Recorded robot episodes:
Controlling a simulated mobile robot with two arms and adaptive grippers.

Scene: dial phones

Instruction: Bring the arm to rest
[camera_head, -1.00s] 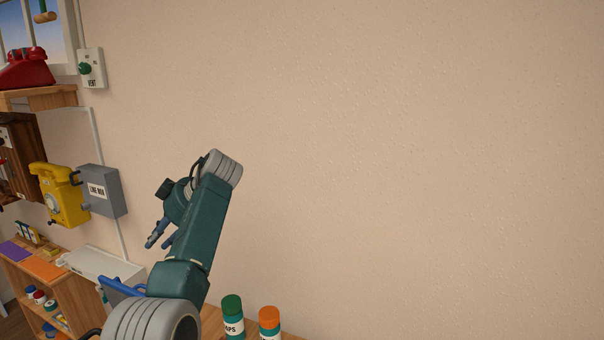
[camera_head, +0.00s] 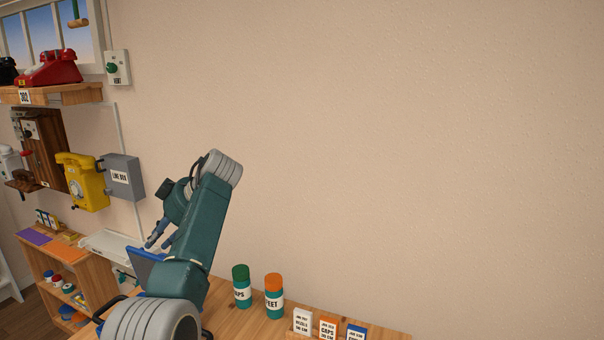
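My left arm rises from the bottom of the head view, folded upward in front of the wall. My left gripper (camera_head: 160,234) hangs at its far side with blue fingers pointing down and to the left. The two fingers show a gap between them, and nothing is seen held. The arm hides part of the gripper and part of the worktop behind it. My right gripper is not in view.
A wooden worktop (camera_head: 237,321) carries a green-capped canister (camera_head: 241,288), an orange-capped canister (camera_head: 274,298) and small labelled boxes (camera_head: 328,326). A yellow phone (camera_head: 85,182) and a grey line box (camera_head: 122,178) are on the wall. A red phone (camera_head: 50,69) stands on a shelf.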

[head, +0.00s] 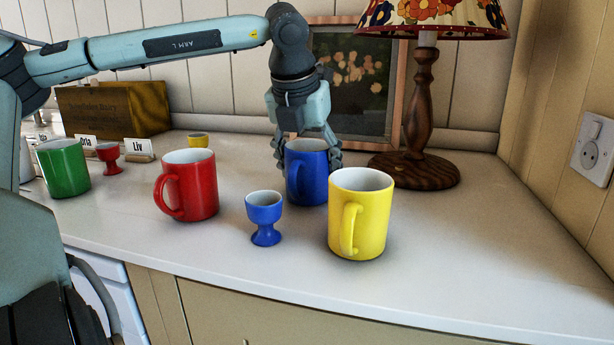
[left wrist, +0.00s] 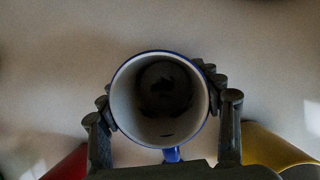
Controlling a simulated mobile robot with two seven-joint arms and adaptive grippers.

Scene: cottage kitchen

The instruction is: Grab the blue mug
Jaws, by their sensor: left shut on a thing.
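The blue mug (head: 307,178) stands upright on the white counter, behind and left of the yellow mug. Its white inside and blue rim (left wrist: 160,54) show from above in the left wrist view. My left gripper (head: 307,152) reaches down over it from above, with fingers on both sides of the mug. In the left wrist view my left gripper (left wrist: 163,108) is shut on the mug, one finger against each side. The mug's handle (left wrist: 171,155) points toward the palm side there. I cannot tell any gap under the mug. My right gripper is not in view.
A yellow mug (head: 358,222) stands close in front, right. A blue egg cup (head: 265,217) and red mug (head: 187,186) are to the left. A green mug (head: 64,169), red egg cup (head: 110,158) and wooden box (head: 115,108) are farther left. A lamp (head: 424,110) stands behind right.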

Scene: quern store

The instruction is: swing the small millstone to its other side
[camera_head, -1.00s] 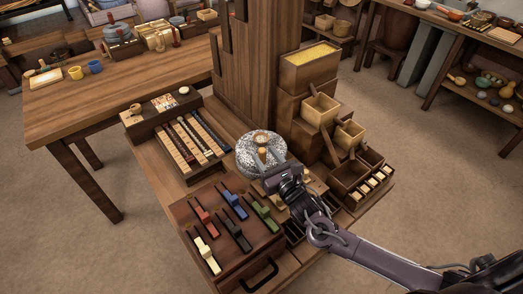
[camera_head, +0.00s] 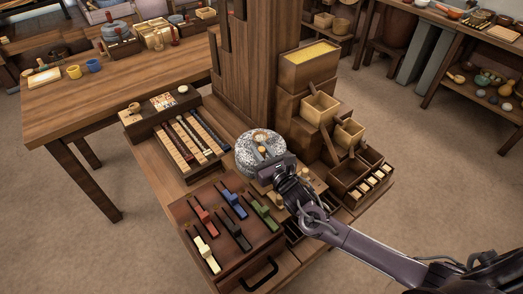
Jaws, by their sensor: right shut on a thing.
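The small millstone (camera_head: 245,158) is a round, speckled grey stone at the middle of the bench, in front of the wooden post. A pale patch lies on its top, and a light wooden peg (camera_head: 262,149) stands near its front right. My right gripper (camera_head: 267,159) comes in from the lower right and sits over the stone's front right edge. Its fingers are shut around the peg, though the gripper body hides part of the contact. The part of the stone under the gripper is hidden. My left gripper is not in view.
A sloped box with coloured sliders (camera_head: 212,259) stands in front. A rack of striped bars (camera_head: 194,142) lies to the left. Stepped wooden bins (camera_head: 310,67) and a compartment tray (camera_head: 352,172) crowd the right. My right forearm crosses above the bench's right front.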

---

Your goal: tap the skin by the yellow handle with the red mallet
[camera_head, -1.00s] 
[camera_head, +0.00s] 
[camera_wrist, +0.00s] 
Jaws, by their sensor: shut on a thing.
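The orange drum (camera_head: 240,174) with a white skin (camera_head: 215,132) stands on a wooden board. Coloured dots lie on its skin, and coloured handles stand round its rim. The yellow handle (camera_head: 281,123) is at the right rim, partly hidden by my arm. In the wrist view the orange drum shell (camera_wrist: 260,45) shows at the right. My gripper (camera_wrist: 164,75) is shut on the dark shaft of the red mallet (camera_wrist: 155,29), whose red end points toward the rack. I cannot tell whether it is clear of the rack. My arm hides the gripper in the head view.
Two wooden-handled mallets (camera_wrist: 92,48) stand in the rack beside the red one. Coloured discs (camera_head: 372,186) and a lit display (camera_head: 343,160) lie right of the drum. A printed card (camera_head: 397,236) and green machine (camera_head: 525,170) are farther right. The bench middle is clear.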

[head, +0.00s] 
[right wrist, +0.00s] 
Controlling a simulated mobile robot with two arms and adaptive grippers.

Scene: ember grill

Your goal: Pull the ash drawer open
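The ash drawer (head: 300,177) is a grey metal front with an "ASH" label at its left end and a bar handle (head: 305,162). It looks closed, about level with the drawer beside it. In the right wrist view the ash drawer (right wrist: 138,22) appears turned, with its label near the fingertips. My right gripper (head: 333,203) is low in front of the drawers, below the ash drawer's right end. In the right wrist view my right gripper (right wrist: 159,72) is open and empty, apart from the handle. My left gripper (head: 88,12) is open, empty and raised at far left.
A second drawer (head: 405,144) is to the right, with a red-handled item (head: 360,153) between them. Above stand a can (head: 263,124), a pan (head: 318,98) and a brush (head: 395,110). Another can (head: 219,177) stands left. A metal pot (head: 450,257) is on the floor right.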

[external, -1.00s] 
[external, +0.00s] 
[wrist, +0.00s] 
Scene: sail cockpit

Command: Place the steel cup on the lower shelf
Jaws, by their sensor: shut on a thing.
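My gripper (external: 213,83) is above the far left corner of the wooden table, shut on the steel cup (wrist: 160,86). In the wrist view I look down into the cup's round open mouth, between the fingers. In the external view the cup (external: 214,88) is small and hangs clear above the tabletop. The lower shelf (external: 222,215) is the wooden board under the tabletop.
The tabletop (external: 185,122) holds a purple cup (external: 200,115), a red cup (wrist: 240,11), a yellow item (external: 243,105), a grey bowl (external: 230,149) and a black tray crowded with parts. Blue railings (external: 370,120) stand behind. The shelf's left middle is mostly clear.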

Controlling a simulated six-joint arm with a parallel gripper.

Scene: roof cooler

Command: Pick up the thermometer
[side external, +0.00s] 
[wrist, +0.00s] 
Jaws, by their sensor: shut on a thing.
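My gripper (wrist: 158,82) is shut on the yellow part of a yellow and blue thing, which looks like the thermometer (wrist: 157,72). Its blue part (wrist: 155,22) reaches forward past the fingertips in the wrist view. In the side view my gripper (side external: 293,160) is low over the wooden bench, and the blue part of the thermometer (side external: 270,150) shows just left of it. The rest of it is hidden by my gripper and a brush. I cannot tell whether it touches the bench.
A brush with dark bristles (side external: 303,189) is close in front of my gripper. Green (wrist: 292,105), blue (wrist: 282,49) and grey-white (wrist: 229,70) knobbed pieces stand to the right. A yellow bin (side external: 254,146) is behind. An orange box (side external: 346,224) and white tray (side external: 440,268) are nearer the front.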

• [REQUIREMENTS]:
Only the lines from the one containing "[right wrist, +0.00s]" through the one containing "Scene: ember grill" are to be retyped, both boundary lines included, with no other material.

• [TASK RESULT]:
[right wrist, +0.00s] 
Controlling a simulated mobile robot with two arms and adaptive grippers.

Scene: ember grill

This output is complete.